**DATASET EXCERPT**
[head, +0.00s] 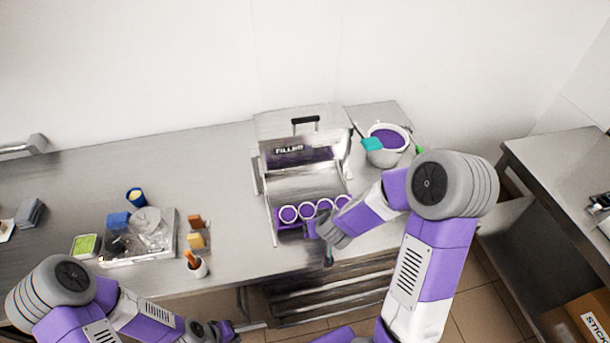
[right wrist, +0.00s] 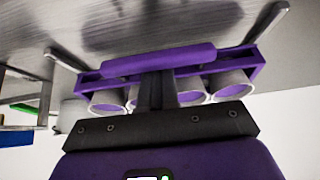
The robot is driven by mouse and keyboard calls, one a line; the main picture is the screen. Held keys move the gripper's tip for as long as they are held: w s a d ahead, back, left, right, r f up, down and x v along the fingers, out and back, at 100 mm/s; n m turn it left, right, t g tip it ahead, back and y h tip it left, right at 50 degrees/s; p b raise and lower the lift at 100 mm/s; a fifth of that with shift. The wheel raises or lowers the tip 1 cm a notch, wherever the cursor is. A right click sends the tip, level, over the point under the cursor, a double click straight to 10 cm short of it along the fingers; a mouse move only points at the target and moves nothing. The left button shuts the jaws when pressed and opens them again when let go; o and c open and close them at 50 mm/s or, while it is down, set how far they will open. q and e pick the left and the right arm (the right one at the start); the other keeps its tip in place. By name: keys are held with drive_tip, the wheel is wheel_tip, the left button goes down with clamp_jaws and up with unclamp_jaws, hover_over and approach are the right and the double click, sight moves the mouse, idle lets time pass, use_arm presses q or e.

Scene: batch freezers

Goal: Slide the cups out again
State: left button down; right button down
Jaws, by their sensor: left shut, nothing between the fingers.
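Several white-rimmed cups (head: 289,214) with purple filling stand in a row in a purple holder (head: 283,230) at the front of the steel filler (head: 300,160). The right wrist view shows the cups (right wrist: 230,84) and the holder's purple front bar (right wrist: 158,60). My right gripper (head: 318,231) is at the holder's front; in the right wrist view its dark fingers (right wrist: 157,80) are close together and reach the bar. I cannot tell whether they grip it. My left gripper (head: 222,328) is shut and empty, low in front of the counter, away from the cups.
A bowl of purple mix (head: 387,139) with a teal spatula (head: 371,144) stands right of the filler. The counter (head: 235,235) between tray and filler is clear.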

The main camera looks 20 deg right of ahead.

**TASK TO CARRY OUT**
Copy the listing word for word, excluding its pictures.

**FINISHED EXERCISE**
[head, +0.00s] 
[right wrist, +0.00s] 
The robot is driven by mouse and keyboard calls, one a line; the main picture is the screen. Held keys move the gripper's tip for as long as they are held: w s a d ahead, back, left, right, r f up, down and x v along the fingers, out and back, at 100 mm/s; n m turn it left, right, t g tip it ahead, back and y h tip it left, right at 50 degrees/s; p b raise and lower the lift at 100 mm/s; a fifth of that with shift. The wheel raises or lowers the tip 1 cm a notch, wherever the cursor is. A right click sends the tip, level, over the point under the cursor, a double click straight to 10 cm short of it along the fingers; a mouse move only points at the target and moves nothing. The left button shuts the jaws when pressed and opens them again when let go; o and c open and close them at 50 mm/s or, while it is down, set how far they will open. q and e pick the left and the right arm (the right one at the start); the other keeps its tip in place. By name: keys are held with drive_tip, the wheel is wheel_tip, the left button goes down with clamp_jaws and up with unclamp_jaws, hover_over and approach are the right and the double click, sight moves the mouse, idle lets time pass, use_arm presses q or e.

Scene: batch freezers

Goal: Slide the cups out again
State: left button down; right button down
Jaws, by their sensor: left shut, nothing between the fingers.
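Several white-rimmed cups (head: 289,214) with purple filling stand in a row in a purple holder (head: 283,230) at the front of the steel filler (head: 300,160). The right wrist view shows the cups (right wrist: 230,84) and the holder's purple front bar (right wrist: 158,60). My right gripper (head: 318,231) is at the holder's front; in the right wrist view its dark fingers (right wrist: 157,80) are close together and reach the bar. I cannot tell whether they grip it. My left gripper (head: 222,328) is shut and empty, low in front of the counter, away from the cups.
A bowl of purple mix (head: 387,139) with a teal spatula (head: 371,144) stands right of the filler. The counter (head: 235,235) between tray and filler is clear.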

The main camera looks 20 deg right of ahead.

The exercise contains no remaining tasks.